-- begin --

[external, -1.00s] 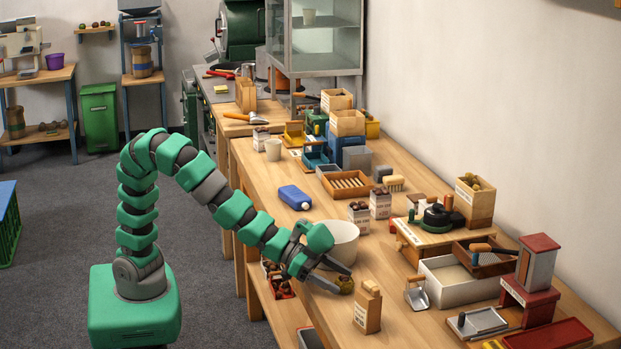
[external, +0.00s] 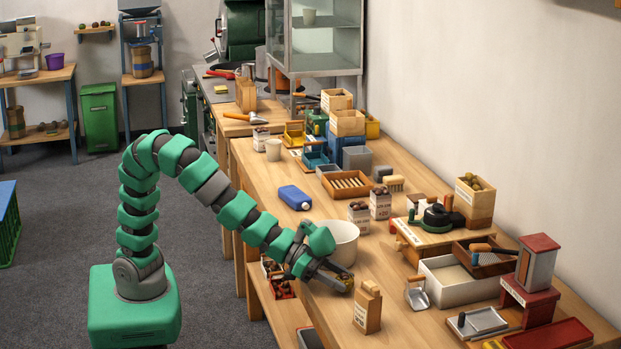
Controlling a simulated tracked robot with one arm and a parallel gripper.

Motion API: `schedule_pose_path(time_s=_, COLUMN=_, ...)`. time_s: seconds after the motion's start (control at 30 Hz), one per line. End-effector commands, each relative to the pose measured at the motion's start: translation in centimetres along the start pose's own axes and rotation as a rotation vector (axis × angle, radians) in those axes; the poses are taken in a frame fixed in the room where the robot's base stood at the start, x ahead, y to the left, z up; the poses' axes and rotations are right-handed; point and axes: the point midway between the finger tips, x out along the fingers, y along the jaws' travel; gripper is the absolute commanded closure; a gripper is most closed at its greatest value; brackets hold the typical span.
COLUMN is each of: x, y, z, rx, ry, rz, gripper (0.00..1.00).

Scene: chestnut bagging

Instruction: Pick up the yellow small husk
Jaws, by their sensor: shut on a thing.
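The yellow small husk (external: 346,276) is a small, dull yellow-brown lump near the front edge of the bench. My gripper (external: 342,280) is shut on it, and the dark fingers cover part of it. I cannot tell whether the husk touches the bench top.
A metal scoop (external: 417,295) and a white tray (external: 450,285) stand to the right. A blue bottle (external: 294,197) lies behind the bowl. Labelled cartons (external: 380,204) stand farther back. The bench top between bowl and scoop is mostly clear.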

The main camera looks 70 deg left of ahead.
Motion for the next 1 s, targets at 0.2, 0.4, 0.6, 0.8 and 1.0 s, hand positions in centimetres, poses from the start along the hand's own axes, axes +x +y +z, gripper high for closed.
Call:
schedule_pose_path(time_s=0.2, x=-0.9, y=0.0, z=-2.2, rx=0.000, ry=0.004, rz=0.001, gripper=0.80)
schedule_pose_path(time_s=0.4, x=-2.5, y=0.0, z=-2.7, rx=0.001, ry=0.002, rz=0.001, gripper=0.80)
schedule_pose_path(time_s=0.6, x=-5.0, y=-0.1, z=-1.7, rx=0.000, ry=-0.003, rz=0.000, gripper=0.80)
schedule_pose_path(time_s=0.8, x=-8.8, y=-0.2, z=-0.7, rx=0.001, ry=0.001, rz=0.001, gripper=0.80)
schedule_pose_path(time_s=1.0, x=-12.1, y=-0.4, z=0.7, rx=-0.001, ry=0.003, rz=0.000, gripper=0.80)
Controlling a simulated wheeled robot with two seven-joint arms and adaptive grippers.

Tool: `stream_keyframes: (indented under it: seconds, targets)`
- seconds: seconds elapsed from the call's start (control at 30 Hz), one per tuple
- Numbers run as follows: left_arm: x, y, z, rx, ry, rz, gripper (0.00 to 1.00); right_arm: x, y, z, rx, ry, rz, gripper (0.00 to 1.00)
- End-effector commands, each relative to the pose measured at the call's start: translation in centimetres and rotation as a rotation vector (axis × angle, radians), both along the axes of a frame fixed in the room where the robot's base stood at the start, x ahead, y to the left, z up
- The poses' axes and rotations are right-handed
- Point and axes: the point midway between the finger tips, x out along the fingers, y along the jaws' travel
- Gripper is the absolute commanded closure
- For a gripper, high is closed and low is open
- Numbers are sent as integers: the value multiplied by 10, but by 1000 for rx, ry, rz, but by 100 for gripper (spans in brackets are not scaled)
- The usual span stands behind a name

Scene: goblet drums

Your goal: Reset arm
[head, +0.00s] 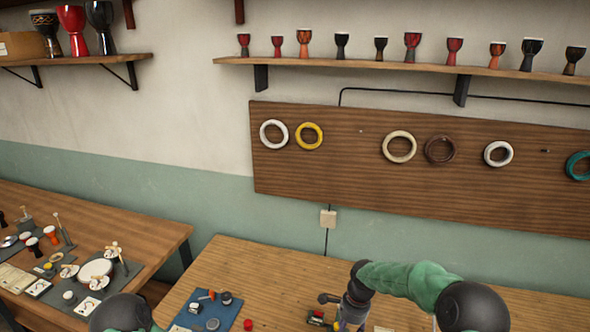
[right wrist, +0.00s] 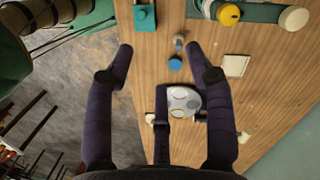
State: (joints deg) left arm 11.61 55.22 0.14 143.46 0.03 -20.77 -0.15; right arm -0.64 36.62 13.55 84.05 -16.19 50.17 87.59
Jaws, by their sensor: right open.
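My right arm comes in from the right in the head view, with a green sleeve. Its gripper (head: 345,308) hangs low over the front wooden table (head: 270,265), partly cut by the frame's bottom edge. In the right wrist view my right gripper (right wrist: 160,50) has its dark fingers spread wide with nothing between them. The wooden tabletop and small items show below the fingers. Of my left arm, only a dark rounded joint and a bit of green show at the bottom left of the head view. My left gripper is not in view.
A blue mat (head: 190,322) with small parts lies on the front table. In the wrist view, a grey round piece (right wrist: 183,101), a blue disc (right wrist: 175,63) and a pale tile (right wrist: 237,65) lie under the gripper. A side table (head: 150,232) holds drum parts. A wall board (head: 350,185) holds rings.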

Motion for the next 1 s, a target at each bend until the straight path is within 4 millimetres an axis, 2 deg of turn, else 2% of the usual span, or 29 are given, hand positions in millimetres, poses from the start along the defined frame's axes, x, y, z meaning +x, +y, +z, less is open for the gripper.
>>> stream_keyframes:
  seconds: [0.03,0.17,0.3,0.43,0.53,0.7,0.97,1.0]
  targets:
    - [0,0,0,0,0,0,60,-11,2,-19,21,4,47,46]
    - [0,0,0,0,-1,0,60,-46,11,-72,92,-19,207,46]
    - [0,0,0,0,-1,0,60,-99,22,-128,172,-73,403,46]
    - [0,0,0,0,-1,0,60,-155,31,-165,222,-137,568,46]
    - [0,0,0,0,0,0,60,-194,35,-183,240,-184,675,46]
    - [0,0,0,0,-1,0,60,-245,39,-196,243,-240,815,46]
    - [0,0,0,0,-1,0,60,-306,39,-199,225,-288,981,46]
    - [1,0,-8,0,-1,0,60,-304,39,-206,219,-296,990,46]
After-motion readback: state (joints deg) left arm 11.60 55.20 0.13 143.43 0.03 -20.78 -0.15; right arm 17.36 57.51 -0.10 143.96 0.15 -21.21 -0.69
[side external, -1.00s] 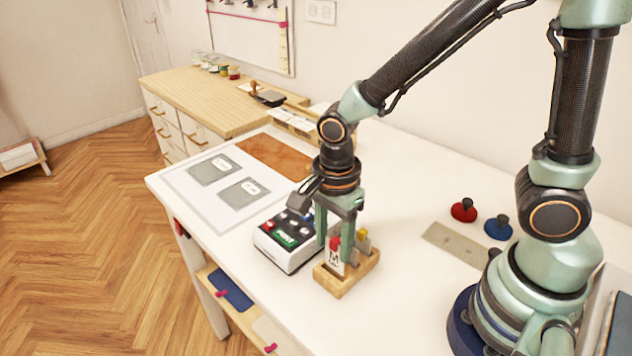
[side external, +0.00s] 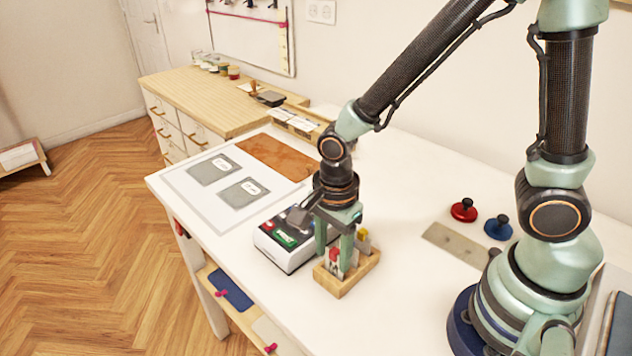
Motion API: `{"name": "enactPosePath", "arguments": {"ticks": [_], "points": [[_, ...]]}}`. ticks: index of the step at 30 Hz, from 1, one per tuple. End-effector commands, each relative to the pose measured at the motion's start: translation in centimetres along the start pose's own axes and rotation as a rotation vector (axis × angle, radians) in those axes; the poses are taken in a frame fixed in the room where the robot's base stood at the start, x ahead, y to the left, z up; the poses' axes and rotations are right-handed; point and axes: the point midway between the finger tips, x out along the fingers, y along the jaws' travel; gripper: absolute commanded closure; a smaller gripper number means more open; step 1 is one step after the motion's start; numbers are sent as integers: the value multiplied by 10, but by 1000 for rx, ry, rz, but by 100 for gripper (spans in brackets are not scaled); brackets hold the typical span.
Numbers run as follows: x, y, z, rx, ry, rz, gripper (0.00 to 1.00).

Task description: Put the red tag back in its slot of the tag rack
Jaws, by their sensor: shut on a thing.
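The wooden tag rack (side external: 341,289) stands on the white table, in front of and to the right of a small device. The red tag (side external: 334,254), a pale plate with a red top, is upright at the rack's left end. My gripper (side external: 334,262) points down over the rack and is shut on the red tag, with one finger on each side. The tag's lower part is down at the rack; the fingers and rack hide its bottom edge, so I cannot tell how deep it sits.
A yellow-topped tag (side external: 363,237) stands in the rack just right of my gripper. The device with coloured buttons (side external: 285,241) is close on the left. A red knob (side external: 463,210), a blue knob (side external: 498,228) and a flat metal plate (side external: 455,244) lie to the right. The front table is clear.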

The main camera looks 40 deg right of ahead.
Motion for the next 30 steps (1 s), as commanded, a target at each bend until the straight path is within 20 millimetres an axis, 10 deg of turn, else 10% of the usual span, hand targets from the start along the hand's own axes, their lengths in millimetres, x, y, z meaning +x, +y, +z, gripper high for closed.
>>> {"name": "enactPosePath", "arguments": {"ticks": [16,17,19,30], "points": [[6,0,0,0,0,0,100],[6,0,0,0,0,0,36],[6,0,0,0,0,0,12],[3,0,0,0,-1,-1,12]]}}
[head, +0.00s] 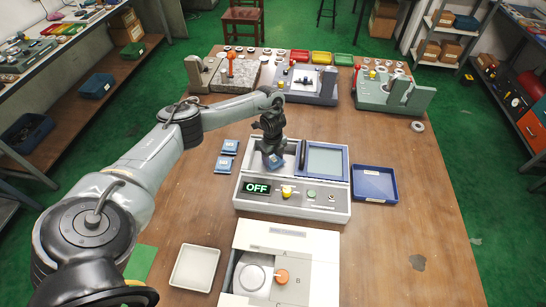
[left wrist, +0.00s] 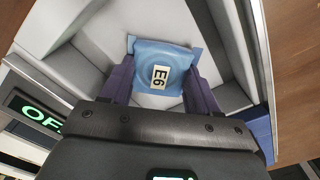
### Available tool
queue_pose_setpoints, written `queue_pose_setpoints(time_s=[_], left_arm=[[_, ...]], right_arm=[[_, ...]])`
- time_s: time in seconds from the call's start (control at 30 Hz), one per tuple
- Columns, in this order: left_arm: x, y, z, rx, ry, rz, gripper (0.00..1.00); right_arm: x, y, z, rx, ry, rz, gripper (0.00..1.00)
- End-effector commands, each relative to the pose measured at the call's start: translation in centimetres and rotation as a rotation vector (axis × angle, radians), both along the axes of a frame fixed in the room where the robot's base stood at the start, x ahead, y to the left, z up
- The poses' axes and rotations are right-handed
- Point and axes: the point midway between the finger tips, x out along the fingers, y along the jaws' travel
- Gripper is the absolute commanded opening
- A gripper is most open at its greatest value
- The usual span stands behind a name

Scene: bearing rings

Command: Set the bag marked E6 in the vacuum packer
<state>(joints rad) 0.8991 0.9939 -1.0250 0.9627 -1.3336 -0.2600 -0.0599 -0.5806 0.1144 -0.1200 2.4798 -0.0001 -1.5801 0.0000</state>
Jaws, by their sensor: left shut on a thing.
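The blue bag marked E6 (left wrist: 160,77) is between the fingers of my left gripper (head: 272,157), its label facing the wrist camera. My left gripper is shut on it. In the head view, only a bit of the blue bag (head: 277,161) shows under the gripper. Gripper and bag are in or just over the pale chamber of the vacuum packer (head: 292,205); I cannot tell whether the bag touches the chamber floor. The packer's lid (head: 324,159) with its blue-framed window stands open on the right. Its display (head: 257,188) reads OFF. My right gripper is not in view.
Two other blue labelled bags (head: 229,146) (head: 223,165) lie left of the packer. An empty-looking blue tray (head: 374,183) is on its right. A white tray (head: 194,267) and a white machine with an orange knob (head: 281,276) are in front. Fixtures line the back.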

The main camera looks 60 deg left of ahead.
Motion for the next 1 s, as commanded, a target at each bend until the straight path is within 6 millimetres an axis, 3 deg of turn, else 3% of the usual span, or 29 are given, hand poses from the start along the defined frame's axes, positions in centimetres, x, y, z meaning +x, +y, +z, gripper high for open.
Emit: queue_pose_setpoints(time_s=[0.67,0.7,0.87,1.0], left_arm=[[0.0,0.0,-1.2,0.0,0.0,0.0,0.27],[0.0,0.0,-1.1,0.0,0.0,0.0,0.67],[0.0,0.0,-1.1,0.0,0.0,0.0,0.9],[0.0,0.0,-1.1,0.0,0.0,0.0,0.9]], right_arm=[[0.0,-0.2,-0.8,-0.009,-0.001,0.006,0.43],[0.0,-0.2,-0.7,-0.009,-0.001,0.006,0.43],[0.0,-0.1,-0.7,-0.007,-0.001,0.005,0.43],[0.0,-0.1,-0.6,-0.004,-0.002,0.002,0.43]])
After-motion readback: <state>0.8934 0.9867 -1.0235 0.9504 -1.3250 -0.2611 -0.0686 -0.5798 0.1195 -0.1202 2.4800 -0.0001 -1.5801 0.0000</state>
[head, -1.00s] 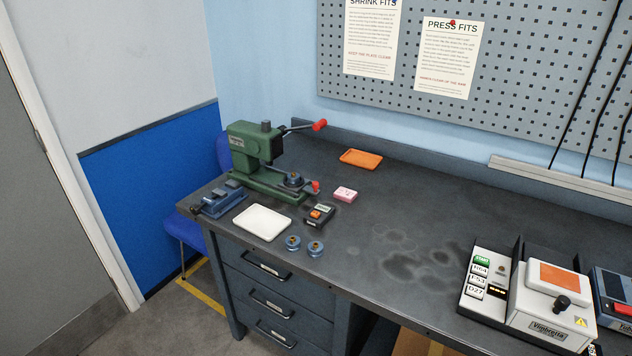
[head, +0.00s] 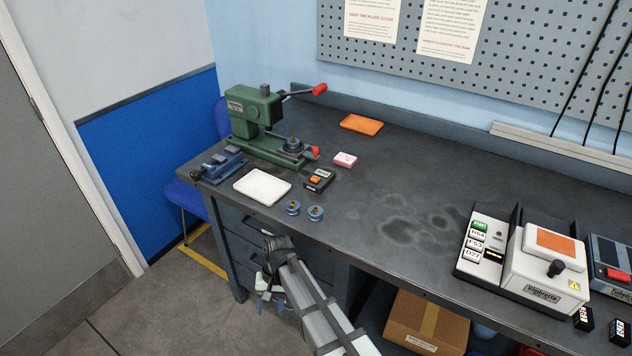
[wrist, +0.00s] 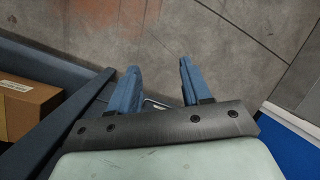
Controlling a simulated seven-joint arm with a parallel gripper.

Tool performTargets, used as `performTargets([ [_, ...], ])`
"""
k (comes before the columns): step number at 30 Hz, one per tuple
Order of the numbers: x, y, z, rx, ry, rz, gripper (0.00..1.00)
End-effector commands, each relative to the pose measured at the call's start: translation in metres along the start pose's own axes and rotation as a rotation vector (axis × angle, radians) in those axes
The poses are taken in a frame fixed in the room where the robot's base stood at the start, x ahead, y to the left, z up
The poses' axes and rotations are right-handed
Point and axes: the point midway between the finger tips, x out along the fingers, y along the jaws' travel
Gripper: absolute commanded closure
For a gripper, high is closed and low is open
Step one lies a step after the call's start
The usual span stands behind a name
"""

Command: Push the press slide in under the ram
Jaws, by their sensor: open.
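The green press (head: 255,112) stands at the far left of the bench, with a lever ending in a red knob (head: 320,89) at its upper right. Its press slide (head: 293,146) sticks out to the right of the ram, carrying a dark round part and ending in a red handle (head: 312,153). My gripper (head: 271,303) is in front of the drawers, below the bench top and well apart from the press. In the wrist view my gripper (wrist: 160,85) is open and empty, with its two blue fingers apart over the floor.
A white tray (head: 262,187), a blue vise-like fixture (head: 218,167), a small dark box (head: 319,180), a pink block (head: 345,160) and two blue round parts (head: 304,211) lie near the press. An orange tray (head: 361,123) lies behind. The bench middle is clear; a white machine (head: 545,268) stands at right.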

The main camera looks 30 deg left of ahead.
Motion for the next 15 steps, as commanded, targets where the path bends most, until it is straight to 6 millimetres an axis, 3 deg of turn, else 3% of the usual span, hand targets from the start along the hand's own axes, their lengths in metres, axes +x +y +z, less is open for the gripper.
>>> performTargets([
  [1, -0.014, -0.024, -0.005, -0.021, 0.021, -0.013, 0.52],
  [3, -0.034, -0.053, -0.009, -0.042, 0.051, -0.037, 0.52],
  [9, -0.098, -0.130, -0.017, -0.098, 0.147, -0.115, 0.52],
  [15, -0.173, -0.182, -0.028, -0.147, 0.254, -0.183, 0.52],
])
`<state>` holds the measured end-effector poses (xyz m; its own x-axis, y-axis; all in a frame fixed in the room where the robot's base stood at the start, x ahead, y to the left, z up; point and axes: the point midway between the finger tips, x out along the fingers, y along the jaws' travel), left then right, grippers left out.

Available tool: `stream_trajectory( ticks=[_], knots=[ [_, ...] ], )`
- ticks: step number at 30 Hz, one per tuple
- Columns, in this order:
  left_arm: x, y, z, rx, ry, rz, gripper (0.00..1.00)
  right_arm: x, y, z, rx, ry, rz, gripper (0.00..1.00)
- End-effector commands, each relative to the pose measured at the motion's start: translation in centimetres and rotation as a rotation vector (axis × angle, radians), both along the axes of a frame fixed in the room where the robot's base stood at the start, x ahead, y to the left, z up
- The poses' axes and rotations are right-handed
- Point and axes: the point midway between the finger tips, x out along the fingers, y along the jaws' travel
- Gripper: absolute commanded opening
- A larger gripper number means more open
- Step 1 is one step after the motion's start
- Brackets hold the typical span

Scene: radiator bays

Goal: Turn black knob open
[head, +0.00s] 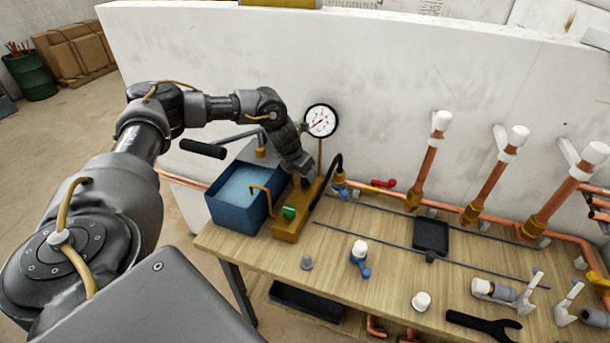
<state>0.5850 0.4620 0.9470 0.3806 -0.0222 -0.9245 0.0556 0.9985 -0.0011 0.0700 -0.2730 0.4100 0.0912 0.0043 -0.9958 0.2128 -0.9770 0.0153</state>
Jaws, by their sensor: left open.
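The test pump has a blue water tank (235,200), an orange-brown base (287,232), a green knob (289,213) and a round white gauge (320,121). My left gripper (305,182) points down over the base, behind the green knob and below the gauge. It is open. A dark part shows between and under its fingers; I cannot tell how much of it is the black knob and how much is fingertip. The fingers largely hide that spot, and contact cannot be made out. My right gripper is not in view.
The pump's black-gripped lever (203,149) sticks out left, close under my left arm. A black hose (327,185) runs from the pump to a brass fitting. Copper pipes (425,172) rise along the white wall (400,75). Loose fittings and a black wrench (482,323) lie on the wooden bench (385,285).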

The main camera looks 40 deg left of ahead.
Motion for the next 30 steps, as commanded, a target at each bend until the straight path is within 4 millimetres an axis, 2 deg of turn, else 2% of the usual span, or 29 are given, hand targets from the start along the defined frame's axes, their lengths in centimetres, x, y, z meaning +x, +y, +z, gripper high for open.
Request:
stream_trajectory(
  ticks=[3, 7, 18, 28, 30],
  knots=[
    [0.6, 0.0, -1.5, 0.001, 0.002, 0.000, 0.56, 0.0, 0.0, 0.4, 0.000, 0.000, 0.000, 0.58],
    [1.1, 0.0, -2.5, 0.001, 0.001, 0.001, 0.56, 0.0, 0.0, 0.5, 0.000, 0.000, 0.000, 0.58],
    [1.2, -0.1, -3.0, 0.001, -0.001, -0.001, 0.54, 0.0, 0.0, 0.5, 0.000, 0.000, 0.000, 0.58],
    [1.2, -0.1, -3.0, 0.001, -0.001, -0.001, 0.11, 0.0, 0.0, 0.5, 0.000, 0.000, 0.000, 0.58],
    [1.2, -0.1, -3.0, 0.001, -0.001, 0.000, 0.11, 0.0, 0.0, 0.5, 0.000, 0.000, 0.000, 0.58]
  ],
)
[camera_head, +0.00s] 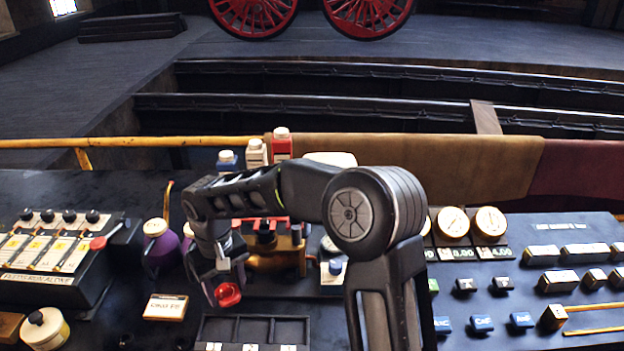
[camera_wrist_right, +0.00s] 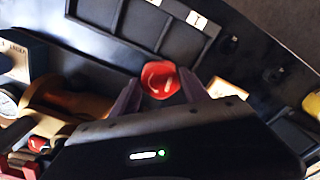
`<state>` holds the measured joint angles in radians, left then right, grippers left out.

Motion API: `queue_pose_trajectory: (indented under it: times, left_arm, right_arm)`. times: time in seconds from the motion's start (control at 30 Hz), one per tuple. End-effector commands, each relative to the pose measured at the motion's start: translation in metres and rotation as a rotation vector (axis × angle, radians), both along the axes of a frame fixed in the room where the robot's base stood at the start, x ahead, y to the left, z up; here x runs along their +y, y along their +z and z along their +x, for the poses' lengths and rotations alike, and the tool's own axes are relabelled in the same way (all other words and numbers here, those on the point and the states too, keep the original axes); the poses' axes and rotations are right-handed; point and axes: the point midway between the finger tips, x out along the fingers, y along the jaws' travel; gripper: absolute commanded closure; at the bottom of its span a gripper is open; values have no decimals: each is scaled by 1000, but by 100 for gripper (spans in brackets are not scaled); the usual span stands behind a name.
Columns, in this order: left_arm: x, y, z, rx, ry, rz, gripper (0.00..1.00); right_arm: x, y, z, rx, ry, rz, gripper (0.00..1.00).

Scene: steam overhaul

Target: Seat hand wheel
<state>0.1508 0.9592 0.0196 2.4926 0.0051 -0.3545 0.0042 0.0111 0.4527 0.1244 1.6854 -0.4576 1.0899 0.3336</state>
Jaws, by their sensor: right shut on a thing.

-- end --

Which lines of the material contain the string "Available"? List each of them.

- THE OUTPUT:
### Available tool
Available tool: `stream_trajectory( ticks=[_], knots=[ [_, ...] ], )`

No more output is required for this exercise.